The real story of this will play out between teachers and their administrators.  If your administrator is supportive, you’ll know it.  I know how much work so many of you put into this crap because I was doing it too.  Only I was probably under less of a load than many, many of you.  I just complained real loud!  You deserve a pat on the back just for surviving the experience.  Now you’ll have to survive the fall-out because obviously a certain percentage of you will have failing marks on your portfolios.  And due to the nature of NCLB, one failure sinks the whole boat.  One typo and the whole portfolio goes to the s#!t heap.  My fate was already predetermined with that nice little letter in my file.


This is why special education teachers everywhere have either cashed out of the severe business, or are preparing to make moves similar to mine.  I hate to do it, but I have my own family to feed, you know?  But I’m going to fight it as much as possible on all levels as long as this thing keeps vexing all of us.  




6 Responses to “Sickening”

  1. Jan July 11, 2007 at 2:47 am #

    Dear Dick –

    Today my Critical Issues in Special Education class in Vancouver Canada will be talking about an article written by Browder et al(2006) and published in TASH entitled Aligning Instruction with Academic Content Standards: Finding the Link.
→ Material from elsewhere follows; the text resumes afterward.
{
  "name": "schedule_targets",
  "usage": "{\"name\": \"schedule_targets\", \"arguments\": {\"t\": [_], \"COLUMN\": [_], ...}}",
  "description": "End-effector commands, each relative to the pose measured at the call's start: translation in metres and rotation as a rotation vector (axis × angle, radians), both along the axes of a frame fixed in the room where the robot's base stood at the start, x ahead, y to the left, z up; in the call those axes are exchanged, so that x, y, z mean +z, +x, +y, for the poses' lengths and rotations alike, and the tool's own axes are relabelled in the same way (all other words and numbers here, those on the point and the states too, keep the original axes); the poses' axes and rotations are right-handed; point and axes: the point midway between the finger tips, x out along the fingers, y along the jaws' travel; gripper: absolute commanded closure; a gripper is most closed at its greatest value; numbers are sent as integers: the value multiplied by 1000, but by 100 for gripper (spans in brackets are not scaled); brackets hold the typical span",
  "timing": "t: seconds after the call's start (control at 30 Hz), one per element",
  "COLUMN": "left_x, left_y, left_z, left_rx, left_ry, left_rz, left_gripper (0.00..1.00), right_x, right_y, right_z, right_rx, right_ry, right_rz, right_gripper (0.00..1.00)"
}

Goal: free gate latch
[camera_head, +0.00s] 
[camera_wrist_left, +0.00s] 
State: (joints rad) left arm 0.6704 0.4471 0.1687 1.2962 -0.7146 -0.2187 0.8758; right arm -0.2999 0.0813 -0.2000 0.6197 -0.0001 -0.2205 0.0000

While I am all for making sure that students with severe disabilities have access to more than life skills, I am bringing along your latest blog to provide some background on what this has done to both teachers and students. I have read your blog with interest and sympathy for the last year and always come away with some reaction – sometimes inspired; sometimes enraged. Probably just what you were hoping for.

  2. designonpost July 12, 2007 at 12:49 am #

    I know that message…that’s the teacher I worked with!

  3. Dick July 12, 2007 at 9:48 am #

    Well, I sometimes look for a reaction from my audience but a lot of the time I’m really venting and blowing off steam! Which is why I use a pseudonym, because sometimes my steam gets to be a bit much in regards to the local situation.

    I am all for aligning instruction and academic content standards and see the potential in really improving instruction with our students. However, with the weight of the state and federal government bearing down on us for some truly unreasonable objectives (grade level reading?) I can’t get out from under the bureaucracy and testing long enough to actually teach them. And then, despite hours and hours of toil and effort, we’re told it’s not good enough. At least the mild kids can actually sit and take a test with pencil and paper.

    Thanks for stopping by, and your blog is worth a visit!

    Thanks for stopping by, Design! Hopefully I’m not getting anyone in trouble! but it’s nice to know folks are paying attention and I do like hearing how other teachers are doing and dealing with these issues. If I’m missing something, I appreciate folks letting me know!


  4. Jenn August 8, 2007 at 7:41 pm #

    Hi I am a parent of a 6th grader who has Autism.
    i called an emergency IEP. They put my son in French class. He is non-verbal. The meeting is tomorrow. I feel for the teachers… but my son’s IEP is being trumped by GAA. I went through mediation to get the IEP from the county I moved from. Now they don’t have to follow it.
    I want a way out of GAA. Is it possible?

  5. Jenn August 8, 2007 at 7:55 pm #

    OK… my husband just found this link:
    I hope it helps tomorrow…
    If it doesn’t… what is the next step? A lawyer?
    plz help

  6. Dick August 9, 2007 at 9:23 pm #

    Jenn, if you find a way to opt out of the GAA, LET ME KNOW! Countless parents and teachers will be in your debt.

    In some states there is an opt-out provision but it is a very closely guarded secret. I’m not aware of what it is in Georgia, but would be very keen to learn what it is.

    Having said this, I can’t say that the GAA is the reason your son is taking French. I’m not aware of any French standards for middle or high school students. It just sounds like the school is screwed up. As soon as they find out you’re willing to get a lawyer, they will unscrew themselves and fly right, hopefully. I’m sorry you and other parents have to go through such insanities.